Welcome to high summer at the Chicago Botanic Garden, where color, scent, and the play of light on water await you at nearly every turn. A perfect way to experience the lush abundance of the season is with a walk around the Garden’s 2.6-mile perimeter. Whether enjoying panoramic scenes or individual blooms, visitors find themselves captivated by nature as they take this walk. It’s an excellent way to gain a perspective of the Garden’s 385 acres of display gardens set amid islands and lakes, bordered by native midwestern woodlands, a prairie, and a river.
So put on your walking shoes, and let’s begin!
A good place to start is on the north end of the Garden by the Learning Campus, conveniently located near parking lots 5 and 6. On any summer day you’ll very likely see children at Camp CBG, along with their counselors, busy exploring or, at midday, resting in the shade. Nearby is a service road with a gate that bars all but official Garden vehicles; follow this road as it curves, becoming the Garden’s westernmost road. Glance at your handy Garden map (available on the free GardenGuide smartphone app, or a paper map at the Visitor Center), and you’ll see that you are gradually heading southward.

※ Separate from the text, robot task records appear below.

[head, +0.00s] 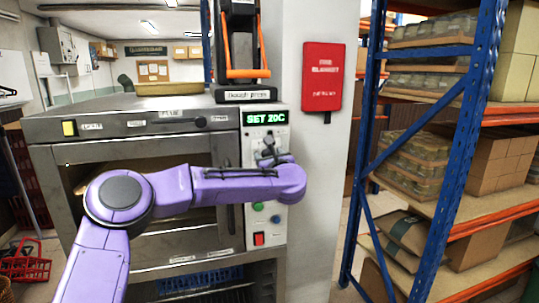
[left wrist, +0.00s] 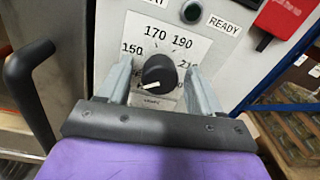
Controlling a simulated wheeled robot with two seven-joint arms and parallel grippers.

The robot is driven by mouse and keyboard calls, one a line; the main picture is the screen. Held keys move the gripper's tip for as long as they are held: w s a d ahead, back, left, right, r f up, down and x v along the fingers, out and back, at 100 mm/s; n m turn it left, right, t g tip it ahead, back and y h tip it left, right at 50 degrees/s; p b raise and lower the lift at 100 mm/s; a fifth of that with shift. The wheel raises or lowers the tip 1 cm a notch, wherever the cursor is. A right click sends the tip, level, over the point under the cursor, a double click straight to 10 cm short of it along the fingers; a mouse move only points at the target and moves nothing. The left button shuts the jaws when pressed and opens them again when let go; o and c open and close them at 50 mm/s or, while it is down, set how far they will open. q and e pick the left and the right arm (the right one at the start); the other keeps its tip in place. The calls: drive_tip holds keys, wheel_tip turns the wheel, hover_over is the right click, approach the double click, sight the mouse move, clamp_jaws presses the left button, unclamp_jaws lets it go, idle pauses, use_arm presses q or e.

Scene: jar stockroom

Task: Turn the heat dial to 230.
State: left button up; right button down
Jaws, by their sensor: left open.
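The black heat dial (left wrist: 160,72) sits on a white scale plate (left wrist: 128,41) with 150, 170, 190 and 210 legible; lower marks are partly hidden. Its white pointer mark faces the lower left. My left gripper (left wrist: 158,68) is open, with one grey finger on each side of the dial; I cannot tell whether they touch it. In the head view my left gripper (head: 268,148) is at the oven's control panel (head: 250,150) and hides the dial. The green display (head: 264,118) above reads SET 20C. My right gripper is out of view.
The grey oven (head: 130,125) has a black door handle, which shows left of the dial in the left wrist view (left wrist: 28,90). A red button (head: 259,239) sits low on the panel. A red fire blanket box (head: 322,77) hangs to the right. Blue shelving (head: 465,130) stands further right.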

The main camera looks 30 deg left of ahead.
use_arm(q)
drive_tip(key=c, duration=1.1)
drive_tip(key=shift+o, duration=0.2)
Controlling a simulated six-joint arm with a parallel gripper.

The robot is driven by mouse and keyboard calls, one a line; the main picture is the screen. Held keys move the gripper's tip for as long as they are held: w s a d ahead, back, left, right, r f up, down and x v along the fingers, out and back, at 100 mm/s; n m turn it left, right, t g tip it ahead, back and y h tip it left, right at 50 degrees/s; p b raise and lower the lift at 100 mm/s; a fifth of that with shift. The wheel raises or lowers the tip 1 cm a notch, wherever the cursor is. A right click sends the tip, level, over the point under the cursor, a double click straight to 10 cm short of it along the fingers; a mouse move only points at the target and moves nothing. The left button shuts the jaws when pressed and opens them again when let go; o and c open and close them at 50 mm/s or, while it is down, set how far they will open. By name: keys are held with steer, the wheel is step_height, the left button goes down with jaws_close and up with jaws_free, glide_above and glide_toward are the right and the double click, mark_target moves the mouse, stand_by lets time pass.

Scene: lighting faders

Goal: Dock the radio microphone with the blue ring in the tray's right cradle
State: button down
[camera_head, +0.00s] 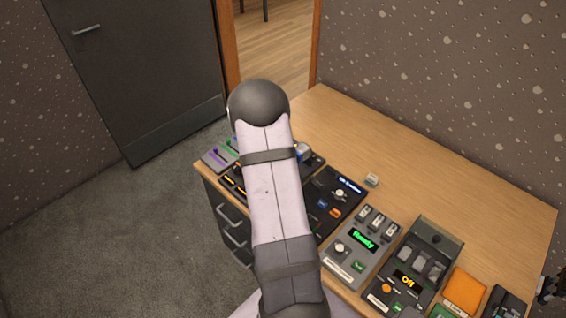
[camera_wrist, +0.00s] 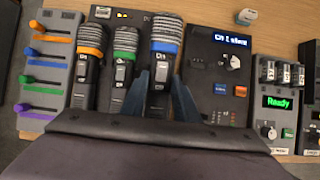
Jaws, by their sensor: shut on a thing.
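The radio microphone with the blue ring (camera_wrist: 166,35) is in the wrist view, its head toward the far side. My gripper (camera_wrist: 162,82) is shut on its dark body, one finger on each side. The blue-ringed head looks larger than the others; I cannot tell whether it is clear of the tray. The dark tray (camera_wrist: 139,14) shows at its far edge behind the microphones. Microphones with an orange ring (camera_wrist: 91,40) and a green ring (camera_wrist: 126,42) lie to the left. The right cradle is hidden by the held microphone and my gripper. In the head view my arm covers most of this.
A panel with coloured faders (camera_wrist: 50,50) stands left of the tray. A black box with a lit display (camera_wrist: 220,75) is close on the right, then a grey box reading "Ready" (camera_head: 362,240). A small light block (camera_head: 372,180) lies behind. The back of the desk (camera_head: 430,185) is clear.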

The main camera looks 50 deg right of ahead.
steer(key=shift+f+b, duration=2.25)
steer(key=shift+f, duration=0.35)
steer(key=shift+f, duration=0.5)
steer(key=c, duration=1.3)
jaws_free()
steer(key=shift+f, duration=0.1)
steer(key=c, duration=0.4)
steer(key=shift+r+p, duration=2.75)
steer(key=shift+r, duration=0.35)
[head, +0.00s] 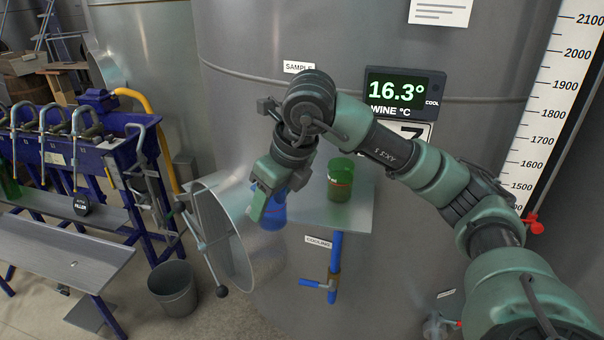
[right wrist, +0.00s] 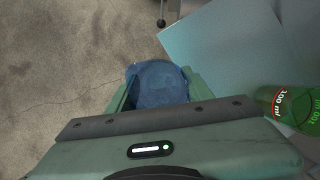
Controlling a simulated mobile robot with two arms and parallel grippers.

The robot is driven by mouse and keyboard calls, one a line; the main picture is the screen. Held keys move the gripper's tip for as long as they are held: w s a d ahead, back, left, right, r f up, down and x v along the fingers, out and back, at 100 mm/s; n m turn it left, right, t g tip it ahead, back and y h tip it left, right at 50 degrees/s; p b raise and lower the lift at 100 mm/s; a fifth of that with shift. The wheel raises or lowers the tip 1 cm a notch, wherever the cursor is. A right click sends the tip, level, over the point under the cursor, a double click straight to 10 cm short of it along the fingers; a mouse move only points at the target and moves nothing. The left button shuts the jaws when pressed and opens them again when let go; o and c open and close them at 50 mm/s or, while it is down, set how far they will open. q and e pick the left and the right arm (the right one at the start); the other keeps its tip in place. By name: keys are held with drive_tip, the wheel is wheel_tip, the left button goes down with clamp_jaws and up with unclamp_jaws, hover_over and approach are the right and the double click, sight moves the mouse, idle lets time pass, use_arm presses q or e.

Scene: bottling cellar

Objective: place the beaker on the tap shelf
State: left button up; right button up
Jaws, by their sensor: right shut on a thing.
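A blue vessel, which I take for the beaker (head: 272,217), is held in my right gripper (head: 264,203). In the right wrist view the beaker (right wrist: 158,84) sits between the fingers, its lower part hidden by the gripper body. The tap shelf (head: 350,217) is a flat grey plate against the tank. The beaker is at the shelf's left edge in the head view. In the right wrist view floor shows around the beaker's left side, and the shelf (right wrist: 220,50) lies to its right. I cannot tell its height over the shelf. My left gripper is out of view.
A green container (head: 341,180) marked 100 ml stands on the shelf, right of the beaker. An open round tank hatch (head: 222,238) stands left of the shelf. A blue tap (head: 334,270) is below it. A grey bucket (head: 173,288) stands on the floor at left.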

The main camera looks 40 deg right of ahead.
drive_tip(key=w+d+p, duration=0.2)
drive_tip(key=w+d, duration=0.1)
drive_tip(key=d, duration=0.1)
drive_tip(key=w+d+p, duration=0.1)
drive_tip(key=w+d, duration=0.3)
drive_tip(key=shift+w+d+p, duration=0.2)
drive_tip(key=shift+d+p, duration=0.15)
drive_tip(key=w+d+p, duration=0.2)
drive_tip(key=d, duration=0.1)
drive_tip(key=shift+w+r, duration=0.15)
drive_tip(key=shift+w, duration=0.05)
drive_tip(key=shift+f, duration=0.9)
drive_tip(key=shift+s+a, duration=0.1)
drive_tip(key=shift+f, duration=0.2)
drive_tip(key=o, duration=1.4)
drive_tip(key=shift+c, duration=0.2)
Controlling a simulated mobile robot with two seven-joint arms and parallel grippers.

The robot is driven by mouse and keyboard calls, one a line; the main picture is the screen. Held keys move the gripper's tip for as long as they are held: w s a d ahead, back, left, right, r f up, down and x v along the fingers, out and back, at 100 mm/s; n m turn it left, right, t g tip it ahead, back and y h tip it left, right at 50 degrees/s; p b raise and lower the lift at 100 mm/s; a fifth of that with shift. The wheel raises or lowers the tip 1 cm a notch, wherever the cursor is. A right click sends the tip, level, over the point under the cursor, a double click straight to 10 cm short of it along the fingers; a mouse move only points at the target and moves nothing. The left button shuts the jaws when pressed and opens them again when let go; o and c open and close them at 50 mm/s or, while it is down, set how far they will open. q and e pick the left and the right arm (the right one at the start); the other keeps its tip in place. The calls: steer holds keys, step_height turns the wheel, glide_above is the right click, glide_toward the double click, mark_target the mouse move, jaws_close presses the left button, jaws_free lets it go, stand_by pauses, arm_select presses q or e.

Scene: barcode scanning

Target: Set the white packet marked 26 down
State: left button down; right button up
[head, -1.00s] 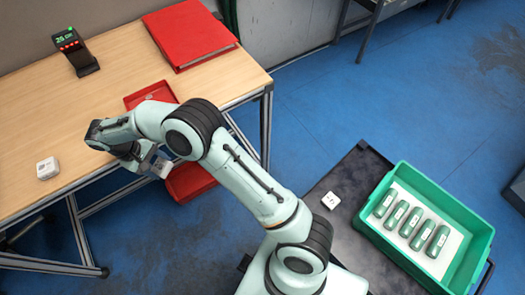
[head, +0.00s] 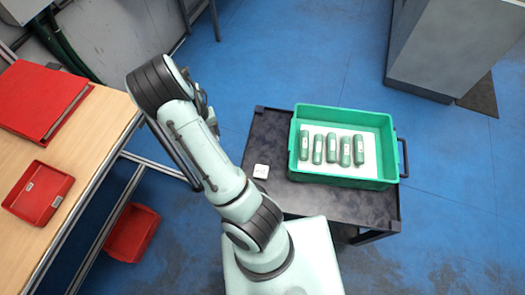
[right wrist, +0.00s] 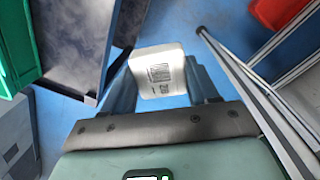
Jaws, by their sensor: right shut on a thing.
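The white packet (right wrist: 158,72) shows a barcode and small print in the right wrist view; its number is hard to read but looks like 26. My right gripper (right wrist: 161,88) is shut on it, one finger on each side, and holds it in the air over the blue floor. In the head view my right arm hides the packet and nearly all of this gripper. My left gripper is not in view.
A black cart (head: 345,205) carries a green crate (head: 345,178) with several green items on a white sheet. A small white packet (head: 261,171) lies left of the crate. The wooden table (head: 90,130) holds a red tray (head: 38,192); a red bin (head: 132,232) sits lower.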

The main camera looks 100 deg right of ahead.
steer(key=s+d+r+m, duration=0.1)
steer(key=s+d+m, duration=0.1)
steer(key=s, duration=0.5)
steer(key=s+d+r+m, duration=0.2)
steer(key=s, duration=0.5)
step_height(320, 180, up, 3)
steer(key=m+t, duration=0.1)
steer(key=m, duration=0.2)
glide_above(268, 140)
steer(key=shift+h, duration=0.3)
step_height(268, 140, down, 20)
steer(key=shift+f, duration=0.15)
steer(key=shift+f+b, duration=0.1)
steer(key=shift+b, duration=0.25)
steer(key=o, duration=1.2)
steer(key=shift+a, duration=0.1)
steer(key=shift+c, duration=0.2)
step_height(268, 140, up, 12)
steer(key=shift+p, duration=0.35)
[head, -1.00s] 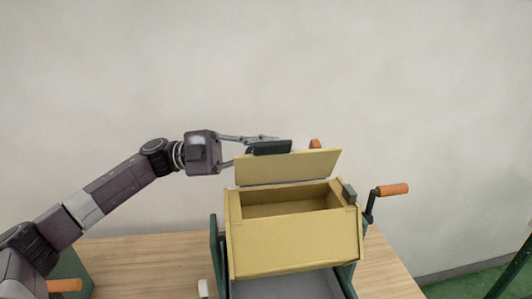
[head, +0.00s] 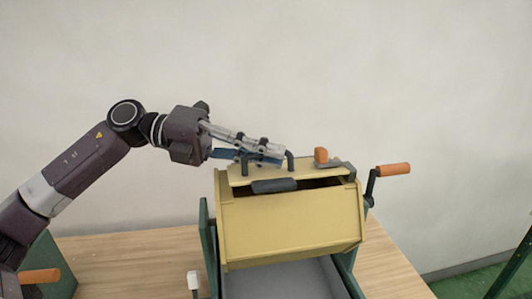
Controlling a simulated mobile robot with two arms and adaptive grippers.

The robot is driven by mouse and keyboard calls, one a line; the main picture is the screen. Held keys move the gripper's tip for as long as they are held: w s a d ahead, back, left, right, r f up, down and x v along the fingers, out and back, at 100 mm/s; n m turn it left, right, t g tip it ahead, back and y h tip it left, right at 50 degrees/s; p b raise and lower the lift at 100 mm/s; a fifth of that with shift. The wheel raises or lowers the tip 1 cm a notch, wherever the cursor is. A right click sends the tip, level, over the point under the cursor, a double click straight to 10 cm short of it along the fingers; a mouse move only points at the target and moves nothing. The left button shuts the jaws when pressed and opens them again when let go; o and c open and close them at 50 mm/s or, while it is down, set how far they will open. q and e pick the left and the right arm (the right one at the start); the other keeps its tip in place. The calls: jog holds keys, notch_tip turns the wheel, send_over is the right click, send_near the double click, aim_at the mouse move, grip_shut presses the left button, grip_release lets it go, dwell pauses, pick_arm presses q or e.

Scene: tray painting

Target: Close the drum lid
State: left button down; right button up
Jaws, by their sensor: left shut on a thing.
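The yellow drum (head: 290,230) sits in a green stand on the wooden table. Its yellow lid (head: 308,170) lies low over the opening, with a dark gap (head: 325,184) still visible along the front right. A dark pad (head: 274,186) sits at the lid's front edge. My left gripper (head: 268,152) comes in from the left above the lid and is shut on the dark lid handle (head: 291,161); its fingers partly hide the handle. My right gripper is not in view.
A dark latch with an orange knob (head: 321,155) is at the drum's back right. A crank with an orange grip (head: 393,170) sticks out right. A grey tray (head: 280,280) lies below the drum. A green box (head: 52,262) stands at lower left.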

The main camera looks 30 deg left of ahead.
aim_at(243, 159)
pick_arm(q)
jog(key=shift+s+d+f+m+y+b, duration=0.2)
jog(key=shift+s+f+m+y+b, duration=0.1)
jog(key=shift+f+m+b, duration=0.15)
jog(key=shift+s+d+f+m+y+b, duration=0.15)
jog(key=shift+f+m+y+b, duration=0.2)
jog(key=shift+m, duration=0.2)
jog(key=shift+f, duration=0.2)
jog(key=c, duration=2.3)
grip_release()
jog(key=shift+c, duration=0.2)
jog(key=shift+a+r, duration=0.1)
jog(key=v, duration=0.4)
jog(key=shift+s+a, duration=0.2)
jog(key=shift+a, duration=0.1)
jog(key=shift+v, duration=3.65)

Along the Skokie River Corridor
This first part of your Garden walk leads you past a variety of trees, planted on a grassy landscape that rolls gently eastward toward the Garden’s main lakes and westward to the Skokie River Corridor. Among the many trees you’ll pass — many of them labeled — are Scots pines; sugar, Autumn Blaze, and Jade Glen Norway maples; Winter King and downy hawthorns; Tartarian dogwoods; Tristis weeping willows; and Danada Charm, Szechuan, Bergmann, David, and Gaussen elms.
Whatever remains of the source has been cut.